§ TASK OBJECTIVE
What number of lines contain the word "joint"? Reply with the number and nothing else.

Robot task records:
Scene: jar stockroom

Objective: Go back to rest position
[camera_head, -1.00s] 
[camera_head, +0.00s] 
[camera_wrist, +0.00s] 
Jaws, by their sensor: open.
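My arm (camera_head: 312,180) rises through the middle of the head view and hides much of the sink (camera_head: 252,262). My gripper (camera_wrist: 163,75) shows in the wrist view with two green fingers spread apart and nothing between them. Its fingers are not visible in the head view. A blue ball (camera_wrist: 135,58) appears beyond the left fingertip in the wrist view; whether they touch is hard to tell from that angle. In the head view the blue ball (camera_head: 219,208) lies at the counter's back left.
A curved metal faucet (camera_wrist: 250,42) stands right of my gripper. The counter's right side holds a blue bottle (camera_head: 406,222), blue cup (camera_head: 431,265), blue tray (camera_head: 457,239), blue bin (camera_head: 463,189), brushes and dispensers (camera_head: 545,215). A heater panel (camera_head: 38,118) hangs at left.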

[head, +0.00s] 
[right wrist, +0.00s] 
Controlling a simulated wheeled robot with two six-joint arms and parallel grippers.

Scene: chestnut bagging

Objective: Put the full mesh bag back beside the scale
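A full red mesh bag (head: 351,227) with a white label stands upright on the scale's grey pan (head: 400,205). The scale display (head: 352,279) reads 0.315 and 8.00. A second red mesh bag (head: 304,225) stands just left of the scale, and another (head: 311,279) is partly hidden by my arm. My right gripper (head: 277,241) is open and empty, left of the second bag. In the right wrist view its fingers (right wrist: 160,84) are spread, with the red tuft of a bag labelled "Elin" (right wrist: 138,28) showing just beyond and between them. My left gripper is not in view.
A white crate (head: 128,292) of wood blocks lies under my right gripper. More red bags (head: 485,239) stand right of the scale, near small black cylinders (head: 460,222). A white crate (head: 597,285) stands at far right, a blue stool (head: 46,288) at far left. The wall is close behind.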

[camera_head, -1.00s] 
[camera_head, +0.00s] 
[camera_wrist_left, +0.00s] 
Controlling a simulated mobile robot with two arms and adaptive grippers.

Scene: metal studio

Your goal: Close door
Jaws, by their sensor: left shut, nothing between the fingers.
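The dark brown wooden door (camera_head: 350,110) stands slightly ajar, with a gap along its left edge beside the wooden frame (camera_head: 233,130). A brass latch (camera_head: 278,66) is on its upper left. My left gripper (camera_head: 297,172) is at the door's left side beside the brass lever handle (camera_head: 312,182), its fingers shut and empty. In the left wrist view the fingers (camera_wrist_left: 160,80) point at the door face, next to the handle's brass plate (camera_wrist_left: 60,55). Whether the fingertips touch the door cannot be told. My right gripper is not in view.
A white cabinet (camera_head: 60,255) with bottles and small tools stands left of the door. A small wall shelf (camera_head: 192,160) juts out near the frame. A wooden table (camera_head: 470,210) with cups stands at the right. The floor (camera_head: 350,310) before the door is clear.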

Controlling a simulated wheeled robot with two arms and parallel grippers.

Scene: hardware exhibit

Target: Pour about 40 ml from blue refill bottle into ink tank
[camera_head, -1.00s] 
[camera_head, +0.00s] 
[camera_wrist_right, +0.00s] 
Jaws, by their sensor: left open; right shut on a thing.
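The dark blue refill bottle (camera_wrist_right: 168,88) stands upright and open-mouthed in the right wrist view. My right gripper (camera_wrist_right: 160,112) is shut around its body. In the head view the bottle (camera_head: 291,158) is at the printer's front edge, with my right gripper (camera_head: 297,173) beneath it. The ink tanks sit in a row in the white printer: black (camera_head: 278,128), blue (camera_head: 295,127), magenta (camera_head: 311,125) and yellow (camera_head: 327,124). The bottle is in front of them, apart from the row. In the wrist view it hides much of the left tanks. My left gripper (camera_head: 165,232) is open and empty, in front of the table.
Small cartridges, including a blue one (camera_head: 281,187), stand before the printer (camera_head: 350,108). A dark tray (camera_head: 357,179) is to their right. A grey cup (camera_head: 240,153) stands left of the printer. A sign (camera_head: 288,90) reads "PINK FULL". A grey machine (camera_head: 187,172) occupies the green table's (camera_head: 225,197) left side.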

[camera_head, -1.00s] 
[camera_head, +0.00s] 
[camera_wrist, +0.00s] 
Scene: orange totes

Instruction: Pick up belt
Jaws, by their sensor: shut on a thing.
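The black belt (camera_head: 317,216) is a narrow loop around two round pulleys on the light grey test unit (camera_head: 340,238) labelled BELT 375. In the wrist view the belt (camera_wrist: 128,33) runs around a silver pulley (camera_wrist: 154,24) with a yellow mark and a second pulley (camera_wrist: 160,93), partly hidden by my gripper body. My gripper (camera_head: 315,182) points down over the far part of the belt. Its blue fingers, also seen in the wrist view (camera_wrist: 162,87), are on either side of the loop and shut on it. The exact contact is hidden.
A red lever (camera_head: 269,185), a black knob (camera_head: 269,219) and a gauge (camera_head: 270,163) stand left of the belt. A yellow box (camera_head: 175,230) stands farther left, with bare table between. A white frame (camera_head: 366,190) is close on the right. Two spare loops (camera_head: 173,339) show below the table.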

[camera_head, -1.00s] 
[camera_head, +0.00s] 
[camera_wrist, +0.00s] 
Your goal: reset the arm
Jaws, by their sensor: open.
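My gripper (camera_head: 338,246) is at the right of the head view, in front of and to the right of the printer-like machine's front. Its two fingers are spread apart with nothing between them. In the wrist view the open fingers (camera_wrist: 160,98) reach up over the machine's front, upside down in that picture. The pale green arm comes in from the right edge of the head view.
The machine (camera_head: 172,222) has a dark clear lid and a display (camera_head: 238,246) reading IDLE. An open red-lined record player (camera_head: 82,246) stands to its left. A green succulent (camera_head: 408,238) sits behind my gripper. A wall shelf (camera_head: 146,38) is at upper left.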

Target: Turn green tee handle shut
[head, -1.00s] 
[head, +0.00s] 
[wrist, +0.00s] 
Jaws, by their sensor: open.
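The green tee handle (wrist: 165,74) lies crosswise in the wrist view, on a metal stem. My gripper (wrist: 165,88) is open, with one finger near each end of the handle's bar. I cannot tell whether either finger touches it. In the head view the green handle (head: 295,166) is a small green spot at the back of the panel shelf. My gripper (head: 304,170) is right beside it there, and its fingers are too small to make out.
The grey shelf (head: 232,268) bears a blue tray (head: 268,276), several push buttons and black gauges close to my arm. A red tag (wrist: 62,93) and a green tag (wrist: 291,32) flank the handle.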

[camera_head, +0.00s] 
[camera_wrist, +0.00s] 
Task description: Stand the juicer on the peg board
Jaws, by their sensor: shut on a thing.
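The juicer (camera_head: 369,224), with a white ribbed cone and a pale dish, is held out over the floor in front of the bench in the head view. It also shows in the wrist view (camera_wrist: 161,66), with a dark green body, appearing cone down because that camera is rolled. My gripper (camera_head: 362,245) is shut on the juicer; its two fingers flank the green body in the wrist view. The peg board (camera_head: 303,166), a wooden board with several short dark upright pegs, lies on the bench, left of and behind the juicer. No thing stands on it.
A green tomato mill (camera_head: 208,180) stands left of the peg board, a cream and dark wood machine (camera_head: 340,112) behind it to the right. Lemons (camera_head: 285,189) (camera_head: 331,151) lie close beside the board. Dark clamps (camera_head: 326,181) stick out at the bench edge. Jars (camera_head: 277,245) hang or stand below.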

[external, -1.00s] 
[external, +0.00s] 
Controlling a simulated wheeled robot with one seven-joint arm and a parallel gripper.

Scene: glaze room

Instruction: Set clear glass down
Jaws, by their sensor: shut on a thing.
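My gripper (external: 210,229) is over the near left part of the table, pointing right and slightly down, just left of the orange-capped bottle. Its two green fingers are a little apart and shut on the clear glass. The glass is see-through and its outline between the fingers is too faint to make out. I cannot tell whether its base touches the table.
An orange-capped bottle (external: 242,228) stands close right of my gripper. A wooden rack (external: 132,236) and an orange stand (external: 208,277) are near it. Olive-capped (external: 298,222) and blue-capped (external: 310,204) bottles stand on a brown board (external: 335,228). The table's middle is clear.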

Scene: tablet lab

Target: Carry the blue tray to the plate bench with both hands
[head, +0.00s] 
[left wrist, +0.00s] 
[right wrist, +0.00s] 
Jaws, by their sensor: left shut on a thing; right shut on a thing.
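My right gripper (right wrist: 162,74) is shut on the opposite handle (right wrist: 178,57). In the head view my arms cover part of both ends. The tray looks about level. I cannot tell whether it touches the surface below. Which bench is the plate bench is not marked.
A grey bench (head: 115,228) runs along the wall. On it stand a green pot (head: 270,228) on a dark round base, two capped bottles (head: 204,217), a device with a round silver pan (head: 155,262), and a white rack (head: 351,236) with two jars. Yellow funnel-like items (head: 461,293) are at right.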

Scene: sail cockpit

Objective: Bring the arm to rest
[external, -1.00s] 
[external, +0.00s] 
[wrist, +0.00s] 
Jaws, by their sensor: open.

§ THE COMPLETED TASK
2